Much to the same degree as wool, any form of foam will inevitably become saturated with product. If left untreated for an extended period of time, the pad will be rendered useless until the pores have had a chance to breathe again. After all, the catalyst upon which any foam pad is able to run successfully is predicated on its cleanliness and abrasive capabilities. Notice how I used the term "cleanliness". In order for someone to reap the benefits and rewards from using any polishing pad, especially when it comes to foam, you have to work clean. As you move from panel to panel, and in some cases, section by section, it's considered a prerequisite to clean your brand of foam.

Foam can be cleaned using a small handful of methods. If you should have access to compressed air, simply direct your nozzle and cover the surface until any excess has been removed. Secondly, you can also employ the use of a foam brush First, once the pad has reached the end of its efficacy, simply toss it into a bucket of lukewarm water so that any excess residue has a chance to break free from the surface. Once your project has been completed, you can gather each pad and spread a small handful of sulphate-free shampoo.
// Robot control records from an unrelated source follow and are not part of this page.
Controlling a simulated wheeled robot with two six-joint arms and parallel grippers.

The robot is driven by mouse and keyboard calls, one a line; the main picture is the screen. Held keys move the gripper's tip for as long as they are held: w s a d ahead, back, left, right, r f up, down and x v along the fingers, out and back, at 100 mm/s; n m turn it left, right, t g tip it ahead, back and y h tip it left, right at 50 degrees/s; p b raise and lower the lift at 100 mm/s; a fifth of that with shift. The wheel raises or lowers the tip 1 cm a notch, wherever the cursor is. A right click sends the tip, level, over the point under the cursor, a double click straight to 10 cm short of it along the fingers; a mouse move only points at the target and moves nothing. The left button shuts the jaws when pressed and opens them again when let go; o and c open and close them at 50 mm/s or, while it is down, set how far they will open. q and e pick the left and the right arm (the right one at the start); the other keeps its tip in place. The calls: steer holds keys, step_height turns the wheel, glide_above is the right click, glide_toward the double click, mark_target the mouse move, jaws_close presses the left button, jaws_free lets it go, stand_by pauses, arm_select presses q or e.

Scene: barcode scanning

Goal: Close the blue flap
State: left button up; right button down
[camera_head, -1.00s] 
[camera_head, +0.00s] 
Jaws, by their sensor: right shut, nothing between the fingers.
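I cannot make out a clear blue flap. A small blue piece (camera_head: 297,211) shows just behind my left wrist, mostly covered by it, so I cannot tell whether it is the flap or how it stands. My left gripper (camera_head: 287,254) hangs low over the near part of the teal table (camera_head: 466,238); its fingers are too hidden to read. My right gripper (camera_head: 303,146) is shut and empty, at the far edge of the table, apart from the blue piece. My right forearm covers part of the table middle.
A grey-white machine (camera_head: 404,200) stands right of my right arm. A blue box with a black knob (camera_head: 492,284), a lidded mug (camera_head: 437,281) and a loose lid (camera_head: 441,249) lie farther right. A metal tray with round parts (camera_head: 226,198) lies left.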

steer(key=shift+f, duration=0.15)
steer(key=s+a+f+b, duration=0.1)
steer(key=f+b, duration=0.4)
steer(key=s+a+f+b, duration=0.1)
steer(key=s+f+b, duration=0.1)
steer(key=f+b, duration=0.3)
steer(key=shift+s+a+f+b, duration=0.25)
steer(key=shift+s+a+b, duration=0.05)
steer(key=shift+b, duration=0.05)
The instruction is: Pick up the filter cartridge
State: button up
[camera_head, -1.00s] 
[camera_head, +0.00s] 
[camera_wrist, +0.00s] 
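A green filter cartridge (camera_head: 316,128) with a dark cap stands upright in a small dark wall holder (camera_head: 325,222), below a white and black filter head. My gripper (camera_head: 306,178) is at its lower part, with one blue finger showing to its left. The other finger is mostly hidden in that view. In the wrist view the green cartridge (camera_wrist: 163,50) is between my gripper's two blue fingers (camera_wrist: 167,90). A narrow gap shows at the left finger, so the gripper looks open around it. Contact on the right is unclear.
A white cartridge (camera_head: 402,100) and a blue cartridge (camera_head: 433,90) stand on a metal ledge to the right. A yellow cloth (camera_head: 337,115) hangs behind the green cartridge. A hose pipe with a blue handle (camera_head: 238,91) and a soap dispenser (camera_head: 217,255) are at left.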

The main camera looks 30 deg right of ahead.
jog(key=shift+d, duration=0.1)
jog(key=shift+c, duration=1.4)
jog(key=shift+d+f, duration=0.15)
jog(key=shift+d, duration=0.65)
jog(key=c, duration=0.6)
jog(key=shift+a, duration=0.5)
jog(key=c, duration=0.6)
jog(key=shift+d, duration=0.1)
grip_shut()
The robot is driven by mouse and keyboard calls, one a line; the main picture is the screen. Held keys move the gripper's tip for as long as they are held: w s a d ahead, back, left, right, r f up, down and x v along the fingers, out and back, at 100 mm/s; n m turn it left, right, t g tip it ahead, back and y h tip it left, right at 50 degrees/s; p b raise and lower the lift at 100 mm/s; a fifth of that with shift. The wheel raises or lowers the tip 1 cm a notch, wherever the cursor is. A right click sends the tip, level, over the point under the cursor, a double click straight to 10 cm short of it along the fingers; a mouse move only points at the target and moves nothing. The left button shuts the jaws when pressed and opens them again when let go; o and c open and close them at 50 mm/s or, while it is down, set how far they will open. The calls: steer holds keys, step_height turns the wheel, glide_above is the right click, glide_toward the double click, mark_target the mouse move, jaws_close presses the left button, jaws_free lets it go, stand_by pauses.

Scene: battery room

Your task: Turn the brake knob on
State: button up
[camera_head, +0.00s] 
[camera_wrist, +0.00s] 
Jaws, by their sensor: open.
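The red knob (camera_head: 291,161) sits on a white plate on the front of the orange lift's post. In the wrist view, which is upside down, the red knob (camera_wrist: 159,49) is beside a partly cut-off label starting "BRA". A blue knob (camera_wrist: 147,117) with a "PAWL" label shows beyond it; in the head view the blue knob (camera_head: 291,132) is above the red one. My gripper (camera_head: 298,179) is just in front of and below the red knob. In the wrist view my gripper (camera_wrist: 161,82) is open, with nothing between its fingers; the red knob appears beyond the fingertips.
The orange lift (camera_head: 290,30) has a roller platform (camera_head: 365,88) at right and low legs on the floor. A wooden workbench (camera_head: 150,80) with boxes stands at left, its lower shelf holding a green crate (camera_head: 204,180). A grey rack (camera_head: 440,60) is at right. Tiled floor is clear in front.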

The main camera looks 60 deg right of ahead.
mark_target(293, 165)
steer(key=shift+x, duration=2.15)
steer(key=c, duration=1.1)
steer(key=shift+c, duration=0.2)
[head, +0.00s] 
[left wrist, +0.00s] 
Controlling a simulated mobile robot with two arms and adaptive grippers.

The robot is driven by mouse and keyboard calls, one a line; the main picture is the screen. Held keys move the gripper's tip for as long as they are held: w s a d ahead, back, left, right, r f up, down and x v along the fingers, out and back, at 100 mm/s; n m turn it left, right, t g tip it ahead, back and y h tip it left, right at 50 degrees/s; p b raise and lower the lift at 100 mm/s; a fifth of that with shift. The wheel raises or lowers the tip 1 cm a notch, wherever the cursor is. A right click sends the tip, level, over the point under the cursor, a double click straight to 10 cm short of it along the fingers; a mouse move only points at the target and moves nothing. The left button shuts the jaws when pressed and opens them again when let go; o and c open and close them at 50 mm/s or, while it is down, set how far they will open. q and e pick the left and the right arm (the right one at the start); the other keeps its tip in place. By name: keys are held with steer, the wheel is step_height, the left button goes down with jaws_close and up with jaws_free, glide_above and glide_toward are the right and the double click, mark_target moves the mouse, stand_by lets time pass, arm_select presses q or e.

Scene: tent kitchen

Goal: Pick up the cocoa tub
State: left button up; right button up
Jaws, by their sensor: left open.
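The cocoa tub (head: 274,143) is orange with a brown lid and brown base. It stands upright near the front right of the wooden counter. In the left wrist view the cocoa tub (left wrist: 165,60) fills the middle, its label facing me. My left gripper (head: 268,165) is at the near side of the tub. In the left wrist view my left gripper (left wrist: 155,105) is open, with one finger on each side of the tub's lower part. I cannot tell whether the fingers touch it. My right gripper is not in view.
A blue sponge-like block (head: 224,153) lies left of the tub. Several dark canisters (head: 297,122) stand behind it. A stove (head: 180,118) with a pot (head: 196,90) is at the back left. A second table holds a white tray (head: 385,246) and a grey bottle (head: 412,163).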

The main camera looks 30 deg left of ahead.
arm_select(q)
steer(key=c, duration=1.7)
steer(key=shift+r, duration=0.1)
Sulphates are found in everyday cleaning products, but the most revealing truth about sulphate-based cleansers is that they're terribly harsh. If used consistently over time, you can be assured that your polishing media will break down faster. If you want your pads to last, any sulphate-free shampoo will not only carry twice the amount of cleaning power than any other agent, but you'll be able to extend the life of your pad by almost 20-30% as apposed to reaching for a generic dish soap. So, do yourself a favor and reach for something that's gentler whilst carrying twice the amount of cleaning power.

When it comes to the physical action of cleaning, don't be afraid to wring it out like that of a cotton towel. Modern-day foam pads are meant to take abuse, but be sure to knead your cleaning agent from the center, outwards. Repeat this motion until the original color of the foam starts to come back, or at least until any remaining product has been removed.
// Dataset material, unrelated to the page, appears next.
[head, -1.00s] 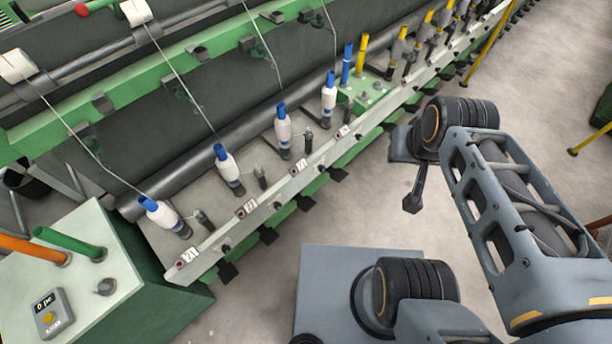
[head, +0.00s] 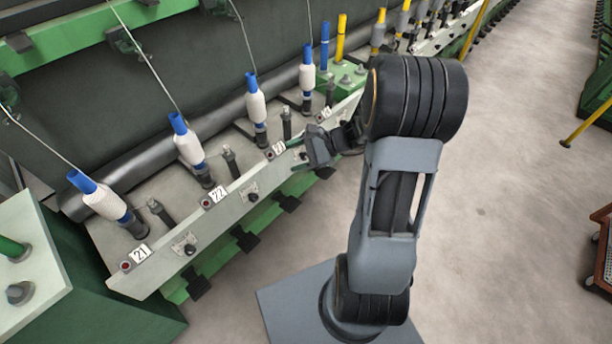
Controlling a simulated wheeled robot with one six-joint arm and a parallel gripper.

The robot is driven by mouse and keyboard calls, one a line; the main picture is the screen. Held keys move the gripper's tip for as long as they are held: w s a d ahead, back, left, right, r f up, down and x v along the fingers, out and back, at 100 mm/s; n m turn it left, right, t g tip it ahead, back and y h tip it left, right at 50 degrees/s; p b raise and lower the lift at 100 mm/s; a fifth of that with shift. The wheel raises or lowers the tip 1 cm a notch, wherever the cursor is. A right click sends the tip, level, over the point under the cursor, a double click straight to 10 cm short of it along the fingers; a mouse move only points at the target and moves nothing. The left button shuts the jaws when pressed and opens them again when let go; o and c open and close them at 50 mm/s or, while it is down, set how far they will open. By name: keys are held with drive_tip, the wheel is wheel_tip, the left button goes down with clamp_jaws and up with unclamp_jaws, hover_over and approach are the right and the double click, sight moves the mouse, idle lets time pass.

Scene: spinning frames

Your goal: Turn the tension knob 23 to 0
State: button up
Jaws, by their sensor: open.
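The numbered rail (head: 235,205) runs diagonally along the front of the spinning frame, with a tension knob on a small dial plate beside each spindle position. The label after 22 (head: 218,194) is small and partly legible; by its place in the row it is 23 (head: 278,149). My gripper (head: 308,152) is open and at the rail just right of that label. It covers most of the dial and knob there, so the knob's setting is hidden. I cannot tell whether the fingers touch the knob or are around it.
Knobs for 21 (head: 190,249) and 22 (head: 252,197) show on the rail to the left. White bobbins with blue tops, such as this one (head: 256,104), stand above the rail. A green cabinet (head: 90,285) is at lower left.

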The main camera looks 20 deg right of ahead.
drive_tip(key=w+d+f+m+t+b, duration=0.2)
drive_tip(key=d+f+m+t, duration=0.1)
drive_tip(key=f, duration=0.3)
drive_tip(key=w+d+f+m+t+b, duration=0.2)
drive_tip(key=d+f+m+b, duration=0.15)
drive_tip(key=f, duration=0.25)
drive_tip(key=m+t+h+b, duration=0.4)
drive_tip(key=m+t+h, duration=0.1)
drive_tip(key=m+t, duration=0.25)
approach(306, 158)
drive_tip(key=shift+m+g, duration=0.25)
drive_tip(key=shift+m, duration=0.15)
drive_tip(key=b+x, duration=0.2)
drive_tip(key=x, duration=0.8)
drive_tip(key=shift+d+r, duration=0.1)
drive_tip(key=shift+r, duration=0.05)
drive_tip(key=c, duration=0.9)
If you should have stacks upon stacks of pads, then you can expedite the process by using a liquid-based, scent-free detergent that's set to a warm water cycle. Once washed, you can either follow the same drying procedure like that of wool by setting your dryer to its lowest temperature or you can simply let them sit to air dry.

Type C | Fiber (microfiber)

The early 2000's were an age where user-friendly solutions started to overtake the professional catalogue, because why wouldn't you want to cater to a percentage of a market that's heavily controlled by enthusiasts and DIYers? Some may consider fiber-based pads to be a category all unto itself, while others confidently label it as an extension of wool.

Either way you slice it, there's no denying that fiber-based technology offers quick-cutting action, and the implementation of new variations are becoming more and more popular.

Well before Meguiar's achieved another level of stardom with their patented DA correction system of microfiber polishing pads in 2011, Lake Country continued to innovate by outpacing their competition with an "ease of application" agenda without having to reach for a rotary polisher.